L’acqua viva e portatrice di vita evoca l’immagine modernissima di un inizio nell’elemento acquoso di ogni forma vivente. La Bibbia è anche questo, tra le sue pagine stanno nascoste o solo toccate con la leggerezza di un volo di farfalla, meraviglie inimmaginabili, affermazioni strabilianti e generatrici di stupore, non solo per chi vi si avvicina con spirito di fede. Se riuscissimo a resettare tutte le nostre conoscenze, le nostre sovrastrutture mentali e diventare uomini di tremila anni fa, riusciremmo ugualmente a spiegarci le ragioni della vita pensando alla “ruah”, l’alito matriziale, il soffio, il respiro che “aleggia” con movimento quieto e dolce sulle “acque”. Queste acque non sono ancora quelle dei fiumi o dei mari, ma sono riconducibili alla “theom” della tradizione semitica: un mostro femminile primordiale che rappresenta la grande massa acquosa, mostro che deve essere ucciso, annientato, squartato perché da quelle stesse acque si generi la vita. La divisione, il mettere una parte di fronte all’altra, è un gesto di fondazione, di creazione e stabilisce, tra le due parti, un’alleanza.

Tutta la creazione nasce da azioni di “divisione” e ricomposizione; ogni aspetto del creato, per poter vivere, ha bisogno di un suo contrario, un completamento necessario a ri-formare l’originaria unità. Sarà per questo che l’acqua ha mantenuto, nella lingua ebraica, la rara forma duale (maîm) riservata a pochissimi sostantivi, tra cui “cielo”, (šamaîm).

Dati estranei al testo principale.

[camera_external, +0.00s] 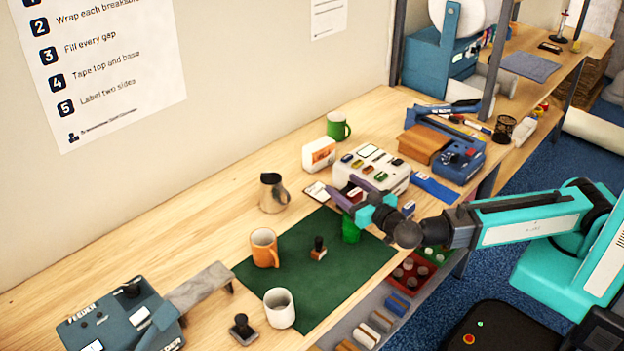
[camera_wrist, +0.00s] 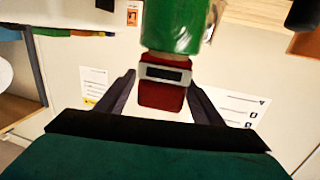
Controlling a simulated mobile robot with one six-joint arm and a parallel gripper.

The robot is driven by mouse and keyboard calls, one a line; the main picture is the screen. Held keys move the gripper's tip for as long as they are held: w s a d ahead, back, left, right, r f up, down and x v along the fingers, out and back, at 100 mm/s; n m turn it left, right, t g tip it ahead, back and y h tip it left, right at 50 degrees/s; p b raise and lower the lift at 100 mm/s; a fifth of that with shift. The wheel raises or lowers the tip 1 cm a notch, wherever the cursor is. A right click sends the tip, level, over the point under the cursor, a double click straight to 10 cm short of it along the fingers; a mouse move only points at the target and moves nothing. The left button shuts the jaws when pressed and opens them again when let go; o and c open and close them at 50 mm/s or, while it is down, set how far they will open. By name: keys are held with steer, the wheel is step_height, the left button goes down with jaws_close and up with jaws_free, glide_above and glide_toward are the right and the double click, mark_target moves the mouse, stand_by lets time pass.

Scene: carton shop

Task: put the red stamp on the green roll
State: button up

Le acque sono due perché esistono le acque superiori, nel cielo e quelle inferiori, sulla terra. Perché queste ultime divengano portatrici di vita devono consentire agli esseri di vivere ed il Creatore interviene di nuovo per liberare la terra dalle acque che la sovrastano raccogliendole in un unico posto e facendo apparire l’asciutto.

La dualità cui si accennava prima rimane comunque insita nella sostanza e le acque superiori, in grado di portare fertilità possono trasformarsi in un elemento di morte e sofferenza, come nel caso del Diluvio.

Anche le acque inferiori possono assumere una valenza negativa e pericolosa per l’uomo.

E’ molto interessante notare come, secondo la psicanalisi, tutti noi cerchiamo di rivivere e ristabilire l’armoniosa mescolanza del sé con l’ambiente materno mediante quella che può definirsi una “regressio ad uterum”. Questo stato di beatitudine viene interrotto con la nascita che decreta la “separazione” dalle acque amniotiche ed una nuova forma di adattamento. Non sarebbe, dunque, l’acqua in sé a contenere messaggi o aspetti amgoscianti o ansiogeni, quanto piuttosto l’uscita dalla stessa.

Come non pensare a quell’umanità che, uscita per sua scelta, dall’ambiente protetto dell’amicizia con Dio, un ambiente irrigato nella sua totalità da quattro fiumi, si trovi a percorrere un cammino di “regressio” verso lo stato iniziale, risalire la corrente dei fiumi per tornare ai piedi dell’albero della vita, là dove, “bereshit”, tutto ha avuto inizio?